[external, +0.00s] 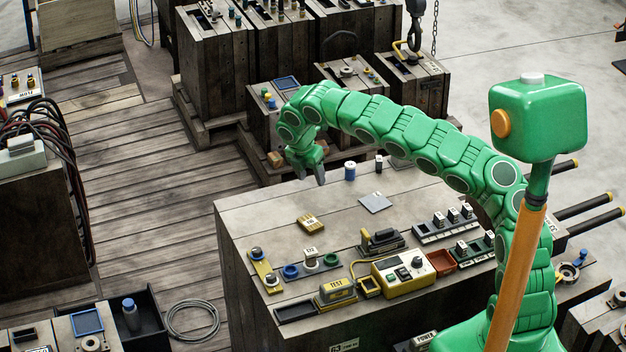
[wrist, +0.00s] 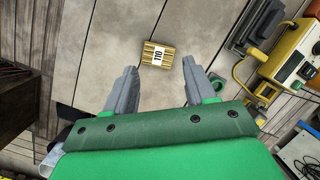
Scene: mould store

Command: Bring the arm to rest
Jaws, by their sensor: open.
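My green arm arches over the wooden workbench (external: 262,215) from the right. My gripper (external: 311,180) hangs above the bench's far left part, pointing down. In the wrist view my gripper (wrist: 158,88) shows two grey fingers spread apart with nothing between them. A small yellow block with a white label (external: 311,222) lies on the bench, apart from the gripper. In the wrist view the labelled yellow block (wrist: 157,54) lies beyond the fingertips.
A blue cylinder (external: 350,171) and a grey plate (external: 375,202) stand near the gripper. A yellow control box (external: 403,274), a red tray (external: 443,262) and rows of small blocks fill the bench's front and right. Wooden crates (external: 215,75) stand behind. The bench's left part is mostly bare.

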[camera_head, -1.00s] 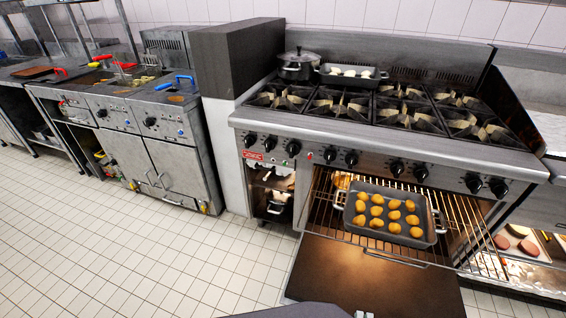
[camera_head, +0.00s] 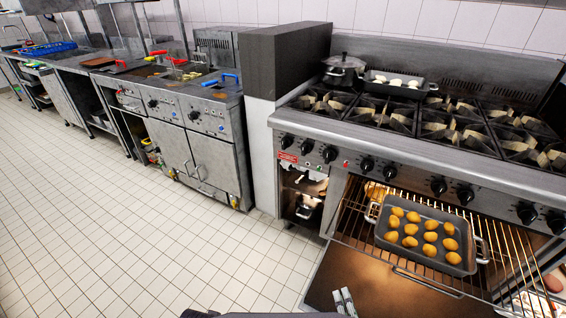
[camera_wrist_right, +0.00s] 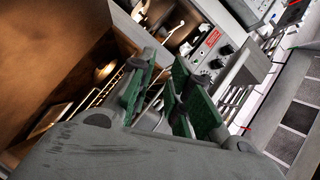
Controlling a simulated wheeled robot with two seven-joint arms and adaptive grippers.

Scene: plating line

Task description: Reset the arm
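My right gripper (camera_head: 344,301) shows at the bottom edge of the head view, in front of the open oven door. In the right wrist view its two green-padded fingers (camera_wrist_right: 160,92) stand apart with an empty gap between them. A dark sliver of my body shows at the bottom edge of the head view. My left gripper is not in view.
The oven door (camera_head: 385,285) is open. A tray (camera_head: 462,266) of round golden pieces sits on the pulled-out rack (camera_head: 350,232). A pot (camera_head: 343,72) and a second tray (camera_head: 428,88) stand on the stove. Fryers (camera_head: 185,150) stand left; the tiled floor (camera_head: 110,230) is clear.

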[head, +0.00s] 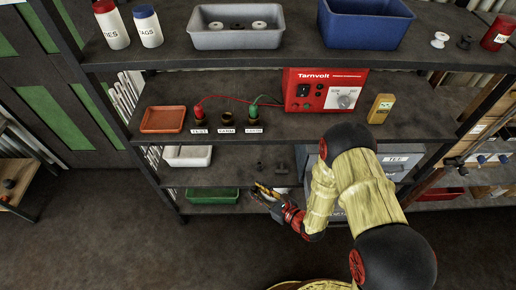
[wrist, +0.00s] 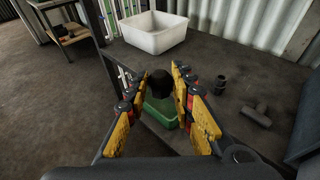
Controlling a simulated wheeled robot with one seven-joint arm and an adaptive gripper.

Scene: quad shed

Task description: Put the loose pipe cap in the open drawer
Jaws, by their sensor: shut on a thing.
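My gripper (head: 266,190) is low in front of the shelving in the head view. In the wrist view its yellow-padded fingers (wrist: 166,88) are closed on a dark round piece, which looks like the pipe cap (wrist: 160,82). The cap is held at the fingertips, above the level of a green tray; in the head view I cannot make it out. A grey drawer unit (head: 399,160) with a label reading TEE stands on the shelf to the right, partly behind my arm. I cannot see an open drawer clearly in either view.
A white bin (wrist: 155,32) stands on the shelf, with a green tray (wrist: 160,108) lower down. Two dark pipe fittings, one upright (wrist: 220,84) and one lying (wrist: 257,116), sit on the shelf right of my fingers. A red Tarnvolt box (head: 325,90) stands on the shelf above.

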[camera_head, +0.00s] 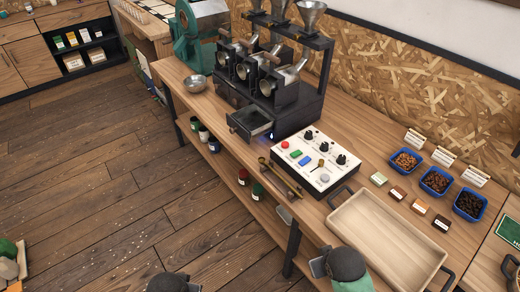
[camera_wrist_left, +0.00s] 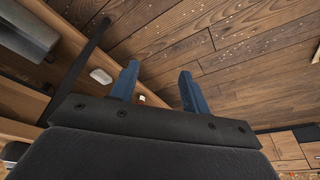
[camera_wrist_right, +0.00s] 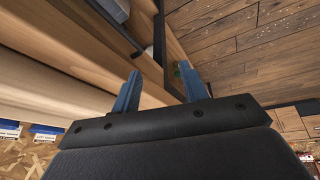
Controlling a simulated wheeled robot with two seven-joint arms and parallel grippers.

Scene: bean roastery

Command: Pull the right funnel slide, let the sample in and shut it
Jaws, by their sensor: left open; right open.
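Three metal funnels stand in a row on a black rack above the roaster; the right funnel (camera_head: 312,14) is at the rack's right end. Its slide is too small to make out. The three-drum sample roaster (camera_head: 268,85) stands below, with a tray (camera_head: 250,122) jutting from its front. My right gripper (camera_wrist_right: 158,88) is open and empty, low near the bench front and far from the funnels. My left gripper (camera_wrist_left: 158,84) is open and empty over the floor side; in the head view only its dark wrist shows at the bottom edge.
A control box (camera_head: 312,160) with knobs and coloured buttons stands right of the roaster. An empty wooden tray (camera_head: 388,240), blue bean dishes (camera_head: 436,181) and small cards stand further right. A metal bowl (camera_head: 196,84) is left of the roaster. The floor before the bench is clear.

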**Instructions to follow:** Omit the pictures. Transcribe every record exactly.

**Answer to this exercise:**
[external, +0.00s] 
[wrist, +0.00s] 
Scene: mould store

Command: Bring the arm to rest
Jaws, by their sensor: open.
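My green arm arches over the wooden workbench (external: 262,215) from the right. My gripper (external: 311,180) hangs above the bench's far left part, pointing down. In the wrist view my gripper (wrist: 158,88) shows two grey fingers spread apart with nothing between them. A small yellow block with a white label (external: 311,222) lies on the bench, apart from the gripper. In the wrist view the labelled yellow block (wrist: 157,54) lies beyond the fingertips.
A blue cylinder (external: 350,171) and a grey plate (external: 375,202) stand near the gripper. A yellow control box (external: 403,274), a red tray (external: 443,262) and rows of small blocks fill the bench's front and right. Wooden crates (external: 215,75) stand behind. The bench's left part is mostly bare.

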[camera_head, -1.00s] 
[camera_head, +0.00s] 
[camera_wrist_right, +0.00s] 
Controlling a simulated wheeled robot with two seven-joint arms and adaptive grippers.

Scene: plating line

Task description: Reset the arm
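My right gripper (camera_head: 344,301) shows at the bottom edge of the head view, in front of the open oven door. In the right wrist view its two green-padded fingers (camera_wrist_right: 160,92) stand apart with an empty gap between them. A dark sliver of my body shows at the bottom edge of the head view. My left gripper is not in view.
The oven door (camera_head: 385,285) is open. A tray (camera_head: 462,266) of round golden pieces sits on the pulled-out rack (camera_head: 350,232). A pot (camera_head: 343,72) and a second tray (camera_head: 428,88) stand on the stove. Fryers (camera_head: 185,150) stand left; the tiled floor (camera_head: 110,230) is clear.

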[head, +0.00s] 
[wrist, +0.00s] 
Controlling a simulated wheeled robot with one seven-joint arm and an adaptive gripper.

Scene: quad shed

Task description: Put the loose pipe cap in the open drawer
Jaws, by their sensor: shut on a thing.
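My gripper (head: 266,190) is low in front of the shelving in the head view. In the wrist view its yellow-padded fingers (wrist: 166,88) are closed on a dark round piece, which looks like the pipe cap (wrist: 160,82). The cap is held at the fingertips, above the level of a green tray; in the head view I cannot make it out. A grey drawer unit (head: 399,160) with a label reading TEE stands on the shelf to the right, partly behind my arm. I cannot see an open drawer clearly in either view.
A white bin (wrist: 155,32) stands on the shelf, with a green tray (wrist: 160,108) lower down. Two dark pipe fittings, one upright (wrist: 220,84) and one lying (wrist: 257,116), sit on the shelf right of my fingers. A red Tarnvolt box (head: 325,90) stands on the shelf above.

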[camera_head, +0.00s] 
[camera_wrist_left, +0.00s] 
[camera_wrist_right, +0.00s] 
Controlling a simulated wheeled robot with two seven-joint arms and parallel grippers.

Scene: bean roastery

Command: Pull the right funnel slide, let the sample in and shut it
Jaws, by their sensor: left open; right open.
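Three metal funnels stand in a row on a black rack above the roaster; the right funnel (camera_head: 312,14) is at the rack's right end. Its slide is too small to make out. The three-drum sample roaster (camera_head: 268,85) stands below, with a tray (camera_head: 250,122) jutting from its front. My right gripper (camera_wrist_right: 158,88) is open and empty, low near the bench front and far from the funnels. My left gripper (camera_wrist_left: 158,84) is open and empty over the floor side; in the head view only its dark wrist shows at the bottom edge.
A control box (camera_head: 312,160) with knobs and coloured buttons stands right of the roaster. An empty wooden tray (camera_head: 388,240), blue bean dishes (camera_head: 436,181) and small cards stand further right. A metal bowl (camera_head: 196,84) is left of the roaster. The floor before the bench is clear.

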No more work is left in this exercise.